There’s no Walt. But there is a shadow Walt: an upstanding citizen whose formidably selfish intelligence gets other people into trouble, who persuades himself he’s acting in the best interests of his family when he really isn’t, who takes secret pleasure in his own slide into the moral abyss. This is Jimmy’s brother Chuck, as eminent a lawyer as Walt was anonymous as a teacher, pompous to Walt’s self-effacement, obnoxious to Walt’s likeability, which, for all his failings, for quite a long while, he retained.

Kim and Chuck are not in Breaking Bad, which means something bad is going to break for them in this series. With Chuck, the anticipation is thrilling because he’s a terrible person. With Kim it’s just awful. She’s our conduit to decency, our lifeline of hope for humanity. And it is not going to end well.

There’s more. Better Call Saul uses a standard storytelling form – the long slow story arc told in incremental self-contained pieces – but few showrunners are as good at this stuff as Vince Gilligan and Peter Gould. Each episode plays like an exquisite short story; each also drives you excitedly to the next. Both episodes in the last two weeks have been stings: Mike and Gus playing each other in order to play Hector in a drug sting in the desert; and then Jimmy and Kim playing Chuck in a courtroom drama.

In both, you knew and didn’t know what was going on, the convolutions were absorbing, the payoffs just delightful.

There’s so much more. Better Call Saul is beautifully shot, in the New Mexico desert and the ghastly Albuquerque interiors, and these days it’s positively frisky in pace compared to earlier seasons.
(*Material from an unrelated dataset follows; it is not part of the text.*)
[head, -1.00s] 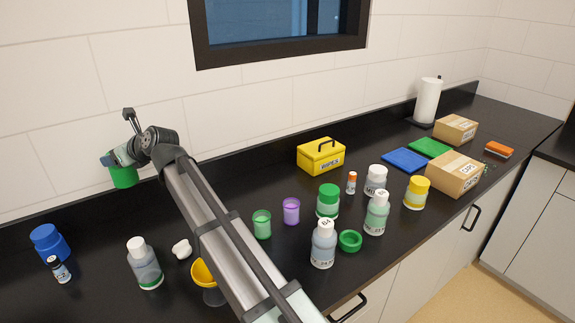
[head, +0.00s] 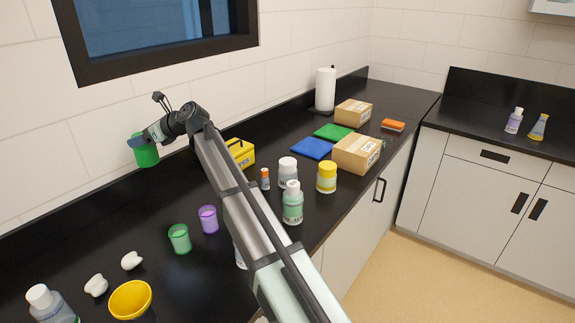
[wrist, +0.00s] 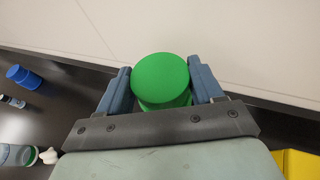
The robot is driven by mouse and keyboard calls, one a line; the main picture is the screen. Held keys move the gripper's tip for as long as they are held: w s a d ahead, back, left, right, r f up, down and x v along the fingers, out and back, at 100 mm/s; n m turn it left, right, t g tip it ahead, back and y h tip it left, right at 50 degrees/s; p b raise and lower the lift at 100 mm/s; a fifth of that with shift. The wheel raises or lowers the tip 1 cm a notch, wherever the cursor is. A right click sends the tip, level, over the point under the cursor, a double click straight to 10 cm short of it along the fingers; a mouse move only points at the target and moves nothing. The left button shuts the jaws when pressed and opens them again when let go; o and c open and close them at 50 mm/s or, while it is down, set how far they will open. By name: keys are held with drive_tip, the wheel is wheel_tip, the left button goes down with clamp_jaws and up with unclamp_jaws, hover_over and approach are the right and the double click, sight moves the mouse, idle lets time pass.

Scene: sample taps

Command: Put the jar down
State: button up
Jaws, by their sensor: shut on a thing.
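A green jar with a round green lid (wrist: 160,75) sits between the two blue-grey fingers of my gripper (wrist: 160,88) in the wrist view. The fingers are shut on its sides. In the head view the jar (head: 146,156) hangs from my gripper (head: 145,144) in front of the white wall, at the far left side of the counter. It looks raised above the black counter (head: 70,225). Its base is hidden in the wrist view.
A yellow wipes box (head: 241,153) stands right of the jar, partly behind my arm. The back counter strip below the jar looks clear.

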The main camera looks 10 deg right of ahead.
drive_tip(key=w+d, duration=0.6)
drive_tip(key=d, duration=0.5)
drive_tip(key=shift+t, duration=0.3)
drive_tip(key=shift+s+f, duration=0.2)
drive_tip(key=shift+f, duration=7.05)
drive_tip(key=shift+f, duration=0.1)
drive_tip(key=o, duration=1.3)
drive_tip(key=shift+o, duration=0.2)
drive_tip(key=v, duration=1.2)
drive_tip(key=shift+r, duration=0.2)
Every minor character, even the walk-ons, rises to the occasion, relishing their moment as we relish them. The pre-title prologues are titillatory gems all on their own. And binding it all together, there’s Bob Odenkirk’s Jimmy, the face-twisting, sad-sack bundle of weary optimism. Jimmy McGill is a man who cannot understand why his intelligence is unmatched by his stature, and it consumes him.

Chuck says of Jimmy: “He has a way of doing the worst things that make him seem almost noble.” Before going on to berate Jimmy for belittling everything he holds dear, namely the law. “The law is our greatest achievement,” Chuck proclaims, absurdly. Yep, it’s meta. The mad fallacies you can unpick from those statements lie at the heart of Better Call Saul, and Breaking Bad too.

And Gus? The criminal mastermind Gus? Jimmy meets him in the chicken restaurant where he’s gone on a reconnaissance mission: Gus comes out with dustpan and broom to sweep around people’s feet and Jimmy just has no idea. Dramatic irony abounds throughout Better Call Saul: we know so much and the stories are told in the knowledge that we know. It’s chilling, often hilariously funny, often terribly sad too and invariably delicious.

Exactly how and why does Jimmy become Saul? I’m desperate to know and I hope they spin it out forever.